Monday, January 10, 2011

Dubai home prices extend drop in fourth quarter

A file picture shows the Burj Khalifa skyscraper dwarfing the city skyline of Dubai. Property prices in Dubai are still declining, according to a recent report. AFP photo

A file picture shows the Burj Khalifa skyscraper dwarfing the city skyline of Dubai. Property prices in Dubai are still declining, according to a recent report. AFP photo
Home prices in Dubai, the property market that had the biggest reversal because of the financial crisis, fell as much as 5.1 percent in the fourth quarter from the previous three months and more declines are “unavoidable,” Cluttons said.
Cluttons, a London-based property broker, said villa prices dropped 5.1 percent, while apartment values declined 2.4 percent in the fourth quarter from the third.

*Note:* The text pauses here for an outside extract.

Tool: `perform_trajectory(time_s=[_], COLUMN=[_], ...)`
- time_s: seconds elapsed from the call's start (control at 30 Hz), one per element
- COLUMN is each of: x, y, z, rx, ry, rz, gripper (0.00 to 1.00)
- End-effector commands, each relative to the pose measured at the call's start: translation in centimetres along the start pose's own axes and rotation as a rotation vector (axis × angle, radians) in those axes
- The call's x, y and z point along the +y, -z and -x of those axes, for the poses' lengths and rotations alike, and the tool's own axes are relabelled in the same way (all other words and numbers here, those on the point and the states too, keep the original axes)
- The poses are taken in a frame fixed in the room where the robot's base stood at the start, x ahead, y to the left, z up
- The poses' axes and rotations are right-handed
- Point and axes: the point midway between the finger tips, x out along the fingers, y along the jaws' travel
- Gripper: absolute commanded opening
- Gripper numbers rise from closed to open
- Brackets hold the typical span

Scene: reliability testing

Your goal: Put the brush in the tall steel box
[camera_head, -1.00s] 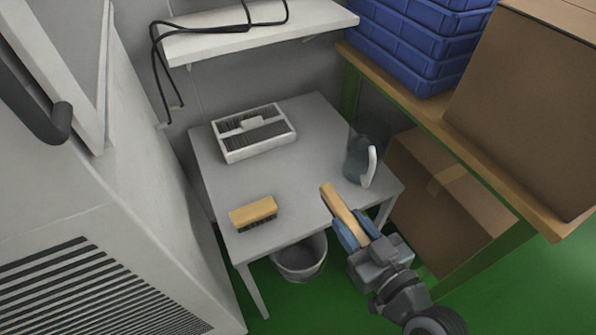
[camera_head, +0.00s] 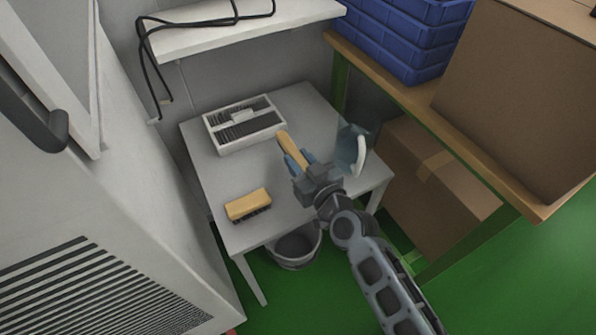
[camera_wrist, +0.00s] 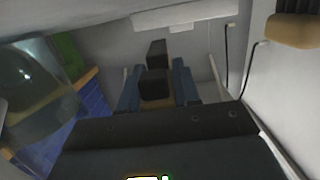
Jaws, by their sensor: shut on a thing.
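My gripper (camera_head: 299,160) is shut on a long tan wooden piece (camera_head: 291,150), held above the grey table and sloping up to the left. It looks like a brush body or handle; its bristles do not show clearly. In the wrist view a dark block (camera_wrist: 156,84) sits between my fingers. A separate yellow brush (camera_head: 247,203) with dark bristles lies at the table's front left; it also shows at the top right of the wrist view (camera_wrist: 296,31). I cannot pick out a tall steel box with certainty.
A white box with dark slats (camera_head: 220,142) stands at the back of the grey table (camera_head: 290,215). A clear jug (camera_head: 345,150) stands right of my gripper. A grey bucket (camera_head: 297,250) is under the table. A white shelf (camera_head: 200,40) overhangs the back. The table's front middle is free.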

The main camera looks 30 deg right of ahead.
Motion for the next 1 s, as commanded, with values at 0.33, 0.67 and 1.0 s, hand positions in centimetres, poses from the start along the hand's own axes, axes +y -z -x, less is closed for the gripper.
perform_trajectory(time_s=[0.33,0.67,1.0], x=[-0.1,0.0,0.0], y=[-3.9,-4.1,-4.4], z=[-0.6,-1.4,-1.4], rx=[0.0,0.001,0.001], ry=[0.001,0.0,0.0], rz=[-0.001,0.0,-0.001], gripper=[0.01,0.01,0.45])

The broker expects 35,000 homes to be completed in Dubai over the next two years.
Property prices in the emirate slid by almost 60 percent from their peak in mid-2008 after the credit crisis squeezed speculators out of the market and forced banks to lend less, Ahmed Badr, analyst at Credit Suisse Group said Sunday.
“As supply continues to increase, drops in values will be unavoidable,” Cluttons said. “We are continuing to see the flight to quality in both the sales and rental markets as the more desirable locations become increasingly affordable.”

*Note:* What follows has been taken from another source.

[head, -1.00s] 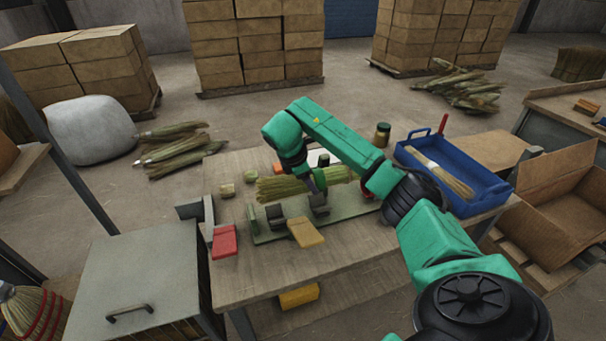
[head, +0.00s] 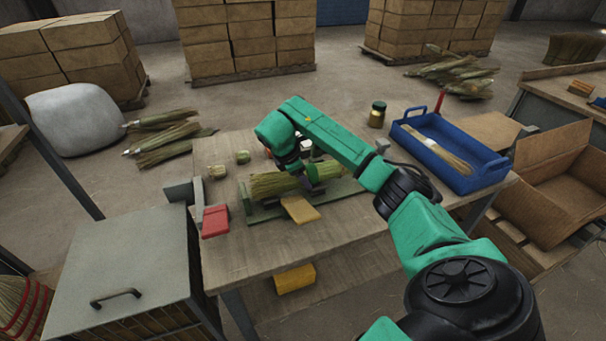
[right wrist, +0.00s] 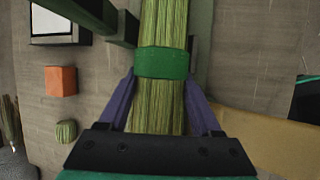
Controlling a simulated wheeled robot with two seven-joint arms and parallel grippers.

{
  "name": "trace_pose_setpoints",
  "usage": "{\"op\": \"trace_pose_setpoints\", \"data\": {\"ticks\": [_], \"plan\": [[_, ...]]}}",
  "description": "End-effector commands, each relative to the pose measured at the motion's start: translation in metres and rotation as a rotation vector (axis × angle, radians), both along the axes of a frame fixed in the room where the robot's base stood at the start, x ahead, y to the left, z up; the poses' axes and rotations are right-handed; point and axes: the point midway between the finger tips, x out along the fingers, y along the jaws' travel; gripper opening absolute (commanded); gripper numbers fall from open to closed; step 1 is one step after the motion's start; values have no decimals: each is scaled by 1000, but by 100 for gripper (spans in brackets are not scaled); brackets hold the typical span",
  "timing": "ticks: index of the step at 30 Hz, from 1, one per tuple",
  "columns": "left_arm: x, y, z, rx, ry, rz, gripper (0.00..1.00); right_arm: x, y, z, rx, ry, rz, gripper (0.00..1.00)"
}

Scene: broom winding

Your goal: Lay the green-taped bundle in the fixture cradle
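The green-taped bundle (head: 277,184) of straw lies lengthwise over the green fixture (head: 262,213) on the workbench. Its green tape band (right wrist: 161,63) shows in the right wrist view. My right gripper (head: 312,179) is above the bundle, and its purple fingers (right wrist: 160,82) press on both sides at the tape. The bundle hides the dark cradle supports, so I cannot tell whether it rests fully in them or is held just above. My left gripper is out of view.
A jar (head: 377,115) and a blue tray (head: 461,180) with a straw bundle are to the right. An orange block (right wrist: 61,81) lies beside the fixture.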

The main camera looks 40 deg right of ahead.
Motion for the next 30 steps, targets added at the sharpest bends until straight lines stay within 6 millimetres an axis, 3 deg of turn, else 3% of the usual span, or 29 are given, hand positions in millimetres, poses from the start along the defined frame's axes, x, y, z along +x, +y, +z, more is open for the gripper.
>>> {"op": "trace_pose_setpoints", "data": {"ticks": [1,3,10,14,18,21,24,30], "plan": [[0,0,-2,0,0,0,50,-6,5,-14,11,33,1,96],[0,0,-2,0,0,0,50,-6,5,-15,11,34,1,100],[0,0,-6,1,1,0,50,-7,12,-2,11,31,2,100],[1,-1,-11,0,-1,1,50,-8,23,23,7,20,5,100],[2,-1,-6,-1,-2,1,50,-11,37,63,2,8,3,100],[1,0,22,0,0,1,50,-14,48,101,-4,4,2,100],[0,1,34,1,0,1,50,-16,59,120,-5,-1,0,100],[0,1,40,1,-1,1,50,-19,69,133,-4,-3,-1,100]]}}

Most homebuyers have budgets of no more than 1.5 million dirhams ($410,000) and only about 6 percent of them would consider properties costing more than that, the broker said.
Rents of apartments fell 3.3 percent in the fourth quarter, while villa rents declined 3.2 percent from the previous quarter, Cluttons said.
Buyers and tenants are focusing on completed projects with amenities and transport links such as The Old Town, Dubai Marina and The Greens, Cluttons said. That has led to a two-tiered market with inferior-quality homes, poor maintenance contracts and lack of views or amenities are proving hard to rent out.
Office rents fell in the fourth quarter as new buildings added to the amount of empty space. Dubai had 2.6 million square meters (28 million square feet) of offices under construction in June, the third-highest amount after Shanghai and Moscow, Colliers International said in a report in October.